▶ _THE RECORDS_:

————

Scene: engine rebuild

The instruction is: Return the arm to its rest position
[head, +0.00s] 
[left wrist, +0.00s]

————

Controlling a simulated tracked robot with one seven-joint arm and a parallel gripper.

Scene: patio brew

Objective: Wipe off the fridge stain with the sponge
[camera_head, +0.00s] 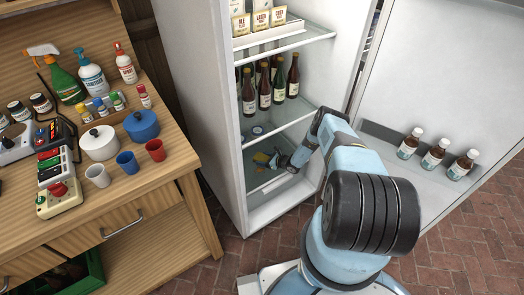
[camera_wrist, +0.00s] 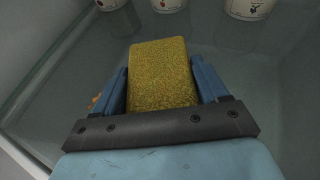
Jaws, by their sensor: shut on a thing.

————

▶ _WHAT YOU WILL DO_: Search the data for the string "with" and copy each line where it appears.

▶ _WRITTEN RESPONSE_:
Controlling a simulated tracked robot with one seven-joint arm and a parallel gripper.
Objective: Wipe off the fridge stain with the sponge

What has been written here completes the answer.